I watched parts of it but not all of it.
Of course, as a GME investor I am biased, but I have some issues with this video.
First, who is this guy and what makes him so qualified to weigh in on what is, from our perspective, a highly complex situation that we have been studying and experiencing first hand for 2 and a half years now?
Literally thousands of hours of research has been done by the community of GameStop investors, nearly 200 thousand individuals have DRS'd their shares.
How does this person have more knowledge and expertise than the entire hive mind of people that have been working to figure out these situations for 2 and a half years? What makes him able to speak so matter-of-factually with such confidence that he alone is right and we together are wrong?
around 7 minutes into the video, provided is a helpful glossary of terms used by memestockers.
I unfortunately am unable to upload images at this time so I will just provide the text from that image here:
MEMESTOCK VOCABULARY
I found this list to be quite revealing of the author as to what message he is really trying to send in this video.

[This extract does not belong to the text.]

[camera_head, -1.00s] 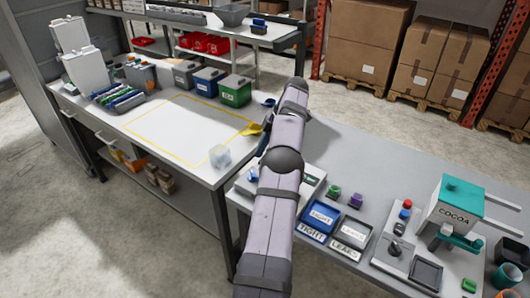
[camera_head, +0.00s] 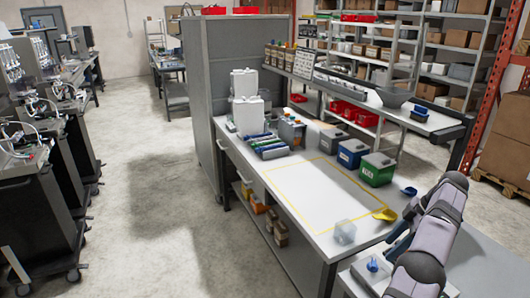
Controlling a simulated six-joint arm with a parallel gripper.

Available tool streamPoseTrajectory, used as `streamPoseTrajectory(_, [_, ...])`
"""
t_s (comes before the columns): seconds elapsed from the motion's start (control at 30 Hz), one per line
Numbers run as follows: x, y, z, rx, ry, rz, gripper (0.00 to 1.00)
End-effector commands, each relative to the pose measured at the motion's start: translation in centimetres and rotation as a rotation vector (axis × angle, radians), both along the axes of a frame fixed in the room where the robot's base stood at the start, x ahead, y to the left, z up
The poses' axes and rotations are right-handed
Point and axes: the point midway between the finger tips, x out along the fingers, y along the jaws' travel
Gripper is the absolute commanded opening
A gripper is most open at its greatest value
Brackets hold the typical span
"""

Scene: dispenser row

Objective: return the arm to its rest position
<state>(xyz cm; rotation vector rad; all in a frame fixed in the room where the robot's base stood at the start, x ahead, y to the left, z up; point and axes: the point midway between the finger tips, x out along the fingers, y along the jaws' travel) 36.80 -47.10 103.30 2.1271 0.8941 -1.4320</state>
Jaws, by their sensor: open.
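My arm, grey-lilac with dark joints, rises from the lower right edge in the head view. It is bent at the top, beside the right end of the white-topped bench (camera_head: 322,236). My gripper (camera_head: 398,232) shows as a dark part just left of the arm, near the bench's right edge and close to a yellow scoop (camera_head: 384,215). It is open, and I see nothing held in it. Its fingertips are small and partly hidden by the arm.
White dispensers (camera_head: 246,110) stand far left. The yellow-outlined area is empty. Black carts (camera_head: 45,195) stand left across open floor.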

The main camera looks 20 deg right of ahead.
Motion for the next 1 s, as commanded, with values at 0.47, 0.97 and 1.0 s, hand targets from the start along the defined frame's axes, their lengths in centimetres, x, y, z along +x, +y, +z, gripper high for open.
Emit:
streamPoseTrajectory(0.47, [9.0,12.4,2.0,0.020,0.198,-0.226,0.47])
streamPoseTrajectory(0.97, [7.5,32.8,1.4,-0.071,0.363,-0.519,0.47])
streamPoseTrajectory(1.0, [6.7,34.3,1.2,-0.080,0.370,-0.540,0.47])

Some of these definitions are accurate, and some are plainly not.
I try and think about this in terms of: this video is probably not intended for us existing investors. I can't know what the intentions were in the creation of this video, but from this example and others, I get the impression that this video is deliberately biased to paint GME investors and others as seriously irrational individuals without a shred of legitimacy. The way I see it, the entire video feels designed to discredit the things that GME investors and others are talking about.
For example, "ladder attacks" and "crime" are just code words that memestock investors use when the price goes down. In reality, there are no such thing as ladder attacks, there is never crime involved, and the price is simply going down. Those words have no other possible relevant contextual meaning, and anyone who believes otherwise is a delusional cultist.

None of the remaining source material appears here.